84th AMS Annual Meeting

Tuesday, 13 January 2004: 1:45 PM
Implementing the SMOKE Emissions Processing System with WRF-Chem: Progress and Early Results
Room 612
John N. McHenry, Baron Advanced Meteorological Systems, Research Triangle Park, NC; and C. Coats, K. Schere, G. Grell, and R. Imhoff
Poster PDF (43.0 kB)
Work on the chemistry version of the Weather Research and Forecasting Model (WRF-Chem) is progressing. The current development version features online coupling between the meteorology and chemistry, to account for the integrated effects of both. To date, however, emissions estimates--with the notable exception of biogenic emissions--have been provided to the model using historical data not linked to the integrated model solution. This does not account for the meteorologically dependent portions of point, area, and mobile emissions sources, and will be crucial as the model progresses towards operational status.

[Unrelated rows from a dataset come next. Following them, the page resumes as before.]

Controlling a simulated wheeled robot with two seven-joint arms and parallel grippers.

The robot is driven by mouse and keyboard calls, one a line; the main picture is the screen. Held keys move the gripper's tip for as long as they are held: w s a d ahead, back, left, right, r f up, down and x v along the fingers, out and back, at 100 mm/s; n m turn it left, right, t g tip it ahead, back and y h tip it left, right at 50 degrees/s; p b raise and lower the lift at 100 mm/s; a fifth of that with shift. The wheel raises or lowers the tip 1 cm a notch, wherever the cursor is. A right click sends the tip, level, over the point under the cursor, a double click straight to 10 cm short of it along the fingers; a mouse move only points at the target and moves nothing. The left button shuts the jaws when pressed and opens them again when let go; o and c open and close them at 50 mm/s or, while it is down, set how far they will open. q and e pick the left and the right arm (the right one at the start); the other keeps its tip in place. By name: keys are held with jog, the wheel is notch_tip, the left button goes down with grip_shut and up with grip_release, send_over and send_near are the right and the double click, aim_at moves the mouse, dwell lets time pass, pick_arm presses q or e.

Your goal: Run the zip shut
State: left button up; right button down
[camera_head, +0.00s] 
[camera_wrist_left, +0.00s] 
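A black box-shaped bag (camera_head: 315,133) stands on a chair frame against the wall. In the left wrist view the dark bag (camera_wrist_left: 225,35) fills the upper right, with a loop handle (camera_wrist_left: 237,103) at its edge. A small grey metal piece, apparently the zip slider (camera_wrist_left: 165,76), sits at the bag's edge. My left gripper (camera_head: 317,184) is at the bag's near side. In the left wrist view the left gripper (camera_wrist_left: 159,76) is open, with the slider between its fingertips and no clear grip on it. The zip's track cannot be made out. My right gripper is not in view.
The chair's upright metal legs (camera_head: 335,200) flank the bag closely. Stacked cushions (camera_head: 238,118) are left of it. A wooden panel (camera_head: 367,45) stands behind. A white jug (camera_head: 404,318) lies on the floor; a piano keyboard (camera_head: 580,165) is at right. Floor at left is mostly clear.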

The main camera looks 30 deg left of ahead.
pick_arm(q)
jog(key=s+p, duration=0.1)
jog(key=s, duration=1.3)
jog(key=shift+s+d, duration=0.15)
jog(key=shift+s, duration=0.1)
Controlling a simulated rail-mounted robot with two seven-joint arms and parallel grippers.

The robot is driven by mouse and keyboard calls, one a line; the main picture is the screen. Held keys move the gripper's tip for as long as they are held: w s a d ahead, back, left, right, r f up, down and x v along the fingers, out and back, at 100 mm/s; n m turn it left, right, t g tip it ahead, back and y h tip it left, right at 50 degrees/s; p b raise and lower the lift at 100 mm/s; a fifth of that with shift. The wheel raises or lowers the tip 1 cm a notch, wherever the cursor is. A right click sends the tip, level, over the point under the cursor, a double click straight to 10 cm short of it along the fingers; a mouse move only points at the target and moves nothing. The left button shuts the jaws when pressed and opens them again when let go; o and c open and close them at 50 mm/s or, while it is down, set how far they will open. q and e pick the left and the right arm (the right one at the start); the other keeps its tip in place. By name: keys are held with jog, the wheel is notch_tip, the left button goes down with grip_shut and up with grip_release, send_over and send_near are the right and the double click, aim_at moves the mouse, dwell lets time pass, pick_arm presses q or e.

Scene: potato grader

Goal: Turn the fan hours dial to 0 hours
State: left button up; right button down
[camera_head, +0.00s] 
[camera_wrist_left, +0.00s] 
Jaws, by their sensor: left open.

In this paper, the implementation of an online emissions modeling approach, using the Sparse-Matrix Kernel Emissions Processing System (SMOKE), will be described. SMOKE is being used as the emissions processing/modeling system of choice in a number of present-day air quality modeling systems, and is considered the state-of-the-art currently available. Modifications/enhancements to SMOKE required for online integration into WRF will be discussed, and early results, comparing an online-emissions with offline-emissions WRF-Chem case study, will be presented.